Esto se debe, también, al ritmo apresurado: la reposición dura poco más de dos horas con un intervalo, pero el lenguaje pide más respiro. Los ritmos se definen por los silencios que los rodean, y la producción vacila al permitir mucho silencio. Esto se aplica entre líneas y en los grandes cambios de tono, que se anuncian con efectos de eco o zumbidos ominosos (el sonido es de Ben y Max Ringham) y cambios bruscos en la pálida iluminación (diseñada por Jon Clark) que recuerda a los filtros de Instagram.

Pero la cuestión del sobrediseño se reduce al túnel de Rorschach, una especie de purgatorio tubular que podría ser una alcantarilla al infierno descolorida por el sol, el cañón de la pistola de 007 o cualquier otra cosa que puedas imaginar. (Soutra Gilmour, colaboradora de Lloyd desde hace mucho tiempo, diseñó el decorado y el vestuario sucio pero demasiado elegante para el fin de los tiempos). Finalmente, me decidí por el pasaje circular como encarnación de la obra de Beckett: evocador y misterioso de una forma que no se beneficia del exceso de pensamiento. Si lo intentas, acabarás deslizándote por los lados, como hacen los actores en un gag físico recurrente que podría caracterizar toda la producción: ligeramente divertido, pero resbaladizo y superficial. Ni especialmente divertida, emotiva, ni sugerente, está atrapada en una especie de limbo estéticamente agradable pero vacío.
La promesa llega, en cada acto, con la aparición, repetida, de otros personajes: el esclavizador Pozzo (Brandon J. Dirden, con el acento suave del dueño de una plantación) y su cautivo Lucky (Michael Patrick Thornton, tras una máscara diseñada para filtrar gases tóxicos o para juegos BDSM). Ambos actores demuestran un dominio irresistible de la prosa de Beckett, que Dirden devora con deleite y Thornton interpreta con franca lucidez, incluso mientras monologa sinsentidos intelectuales.

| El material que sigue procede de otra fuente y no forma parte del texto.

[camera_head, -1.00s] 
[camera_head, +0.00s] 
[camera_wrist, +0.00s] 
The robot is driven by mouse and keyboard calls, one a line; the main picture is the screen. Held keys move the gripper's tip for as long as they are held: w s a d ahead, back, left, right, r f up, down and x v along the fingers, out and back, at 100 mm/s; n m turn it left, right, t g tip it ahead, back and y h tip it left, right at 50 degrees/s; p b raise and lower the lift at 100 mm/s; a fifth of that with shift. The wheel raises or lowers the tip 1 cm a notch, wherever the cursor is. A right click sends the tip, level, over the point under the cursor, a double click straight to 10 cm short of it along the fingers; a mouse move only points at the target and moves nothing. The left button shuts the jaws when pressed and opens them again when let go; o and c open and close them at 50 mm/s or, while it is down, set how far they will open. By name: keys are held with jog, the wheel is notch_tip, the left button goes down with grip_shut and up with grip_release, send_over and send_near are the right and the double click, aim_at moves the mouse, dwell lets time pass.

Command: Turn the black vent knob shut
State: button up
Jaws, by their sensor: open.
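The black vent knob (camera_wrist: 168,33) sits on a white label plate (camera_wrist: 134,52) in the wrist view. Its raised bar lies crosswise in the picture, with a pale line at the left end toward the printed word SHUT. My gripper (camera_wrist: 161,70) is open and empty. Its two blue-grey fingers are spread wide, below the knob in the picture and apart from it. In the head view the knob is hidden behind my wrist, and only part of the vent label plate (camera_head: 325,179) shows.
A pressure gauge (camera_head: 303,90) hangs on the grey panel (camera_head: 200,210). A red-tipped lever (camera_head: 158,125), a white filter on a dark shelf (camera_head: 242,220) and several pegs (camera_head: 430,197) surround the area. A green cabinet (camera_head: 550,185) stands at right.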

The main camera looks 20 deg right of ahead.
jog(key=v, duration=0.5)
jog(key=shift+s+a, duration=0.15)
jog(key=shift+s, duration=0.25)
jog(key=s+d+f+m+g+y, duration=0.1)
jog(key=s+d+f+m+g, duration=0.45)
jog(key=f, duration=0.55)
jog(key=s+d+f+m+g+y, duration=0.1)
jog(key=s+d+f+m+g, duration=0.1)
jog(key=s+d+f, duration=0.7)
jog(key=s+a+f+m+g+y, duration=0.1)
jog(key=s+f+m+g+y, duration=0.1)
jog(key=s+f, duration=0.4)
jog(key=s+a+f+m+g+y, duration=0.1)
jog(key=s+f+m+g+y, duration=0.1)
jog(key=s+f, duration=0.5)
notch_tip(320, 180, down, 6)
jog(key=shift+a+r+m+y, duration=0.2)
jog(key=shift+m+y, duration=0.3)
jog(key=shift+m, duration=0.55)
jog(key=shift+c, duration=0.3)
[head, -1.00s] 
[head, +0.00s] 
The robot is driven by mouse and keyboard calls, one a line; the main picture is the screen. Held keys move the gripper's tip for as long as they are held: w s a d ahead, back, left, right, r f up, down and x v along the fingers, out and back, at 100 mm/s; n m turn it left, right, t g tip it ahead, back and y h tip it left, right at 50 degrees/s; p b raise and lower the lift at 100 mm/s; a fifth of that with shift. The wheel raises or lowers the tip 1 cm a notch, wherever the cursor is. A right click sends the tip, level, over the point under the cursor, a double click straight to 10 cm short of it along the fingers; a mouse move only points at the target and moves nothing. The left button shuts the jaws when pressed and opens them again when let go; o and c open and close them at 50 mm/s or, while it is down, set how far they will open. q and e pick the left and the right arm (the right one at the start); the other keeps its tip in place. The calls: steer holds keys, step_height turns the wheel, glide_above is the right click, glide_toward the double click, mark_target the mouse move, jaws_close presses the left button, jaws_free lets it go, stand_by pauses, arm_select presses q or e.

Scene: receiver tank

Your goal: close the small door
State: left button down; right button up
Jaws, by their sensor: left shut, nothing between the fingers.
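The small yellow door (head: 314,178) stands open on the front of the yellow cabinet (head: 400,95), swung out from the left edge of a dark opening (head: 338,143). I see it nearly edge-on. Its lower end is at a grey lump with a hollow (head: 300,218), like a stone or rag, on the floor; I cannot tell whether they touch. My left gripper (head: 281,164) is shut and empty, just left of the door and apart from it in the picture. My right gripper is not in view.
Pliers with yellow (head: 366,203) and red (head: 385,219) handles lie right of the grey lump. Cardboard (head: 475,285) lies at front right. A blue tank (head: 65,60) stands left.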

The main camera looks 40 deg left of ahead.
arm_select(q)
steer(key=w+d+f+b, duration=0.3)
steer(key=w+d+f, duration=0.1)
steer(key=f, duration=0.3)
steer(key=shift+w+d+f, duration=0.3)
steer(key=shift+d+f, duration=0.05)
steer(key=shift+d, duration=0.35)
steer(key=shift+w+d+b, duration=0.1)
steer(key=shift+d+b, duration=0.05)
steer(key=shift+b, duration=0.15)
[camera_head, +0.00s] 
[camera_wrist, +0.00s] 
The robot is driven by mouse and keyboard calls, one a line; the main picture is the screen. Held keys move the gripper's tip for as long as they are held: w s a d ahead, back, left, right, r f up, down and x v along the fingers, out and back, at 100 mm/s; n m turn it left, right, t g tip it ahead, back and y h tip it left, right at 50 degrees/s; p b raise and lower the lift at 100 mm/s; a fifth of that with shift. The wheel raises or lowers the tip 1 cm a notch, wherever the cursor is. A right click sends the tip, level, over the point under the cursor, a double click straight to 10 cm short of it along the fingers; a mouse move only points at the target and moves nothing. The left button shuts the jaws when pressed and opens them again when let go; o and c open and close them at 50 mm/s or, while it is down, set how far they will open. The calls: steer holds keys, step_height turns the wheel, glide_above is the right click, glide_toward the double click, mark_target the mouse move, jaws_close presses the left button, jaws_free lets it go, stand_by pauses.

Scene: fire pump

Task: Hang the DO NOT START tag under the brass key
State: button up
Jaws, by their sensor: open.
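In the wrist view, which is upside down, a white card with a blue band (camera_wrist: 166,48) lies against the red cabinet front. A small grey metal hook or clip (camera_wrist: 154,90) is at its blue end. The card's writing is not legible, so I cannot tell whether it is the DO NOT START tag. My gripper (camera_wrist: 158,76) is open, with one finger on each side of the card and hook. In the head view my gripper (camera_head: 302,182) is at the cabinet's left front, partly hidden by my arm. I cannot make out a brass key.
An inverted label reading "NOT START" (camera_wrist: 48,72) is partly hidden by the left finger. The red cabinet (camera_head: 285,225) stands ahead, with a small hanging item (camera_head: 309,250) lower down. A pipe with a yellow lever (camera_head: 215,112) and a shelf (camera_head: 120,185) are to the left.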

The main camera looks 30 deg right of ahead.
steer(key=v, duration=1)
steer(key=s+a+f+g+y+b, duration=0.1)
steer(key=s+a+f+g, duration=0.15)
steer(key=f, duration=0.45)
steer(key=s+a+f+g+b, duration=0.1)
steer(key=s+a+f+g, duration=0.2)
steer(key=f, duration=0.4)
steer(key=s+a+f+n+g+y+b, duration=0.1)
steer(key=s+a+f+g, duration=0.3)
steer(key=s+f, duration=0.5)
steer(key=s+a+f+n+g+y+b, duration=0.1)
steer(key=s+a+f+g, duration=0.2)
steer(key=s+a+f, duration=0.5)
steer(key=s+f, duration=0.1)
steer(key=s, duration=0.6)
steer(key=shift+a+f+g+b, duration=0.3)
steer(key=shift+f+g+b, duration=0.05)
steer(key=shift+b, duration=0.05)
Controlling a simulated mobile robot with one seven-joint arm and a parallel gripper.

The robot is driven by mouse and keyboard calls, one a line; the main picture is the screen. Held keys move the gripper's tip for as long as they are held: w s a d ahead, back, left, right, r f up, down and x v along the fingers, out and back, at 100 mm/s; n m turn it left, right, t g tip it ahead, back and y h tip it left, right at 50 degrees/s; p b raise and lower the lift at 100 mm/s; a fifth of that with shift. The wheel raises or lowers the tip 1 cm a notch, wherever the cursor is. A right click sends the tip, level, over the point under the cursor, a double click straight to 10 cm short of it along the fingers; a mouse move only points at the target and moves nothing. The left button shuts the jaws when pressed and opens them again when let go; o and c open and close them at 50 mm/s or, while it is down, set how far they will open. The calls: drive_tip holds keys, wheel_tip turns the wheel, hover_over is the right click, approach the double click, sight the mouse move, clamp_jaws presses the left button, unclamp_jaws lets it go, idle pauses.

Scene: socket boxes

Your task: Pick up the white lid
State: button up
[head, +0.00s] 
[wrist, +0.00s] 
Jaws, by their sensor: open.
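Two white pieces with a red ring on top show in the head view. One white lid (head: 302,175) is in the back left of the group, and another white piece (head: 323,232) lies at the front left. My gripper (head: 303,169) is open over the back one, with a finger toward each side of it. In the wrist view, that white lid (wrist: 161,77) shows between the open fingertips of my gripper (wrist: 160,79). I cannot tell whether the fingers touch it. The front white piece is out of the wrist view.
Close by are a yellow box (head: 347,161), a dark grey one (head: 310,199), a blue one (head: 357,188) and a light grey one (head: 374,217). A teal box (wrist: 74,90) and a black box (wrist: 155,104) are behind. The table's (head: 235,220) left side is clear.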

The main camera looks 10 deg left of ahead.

El hecho de que Dirden sea negro y Thornton utilice una silla de ruedas es una de las provocaciones más intrigantes de la producción. (¿Pozzo estuvo esclavizado en el pasado? ¿Le dio la vuelta a la tortilla a Lucky?) La otra es el joven mensajero que les dice a los hombres, con una voz dulce y aguda como la caña de azúcar, que Godot no vendrá, interpretado la noche que asistí por Eric Williams, que es negro y lleva un chándal gris con capucha.
Hay un encanto en Esperando a Godot por todo lo que no podemos ver en el escenario. Eso incluye, en este caso, la conexión real y en pantalla entre sus estrellas. Pero incluso un romance memorable tiene sus límites.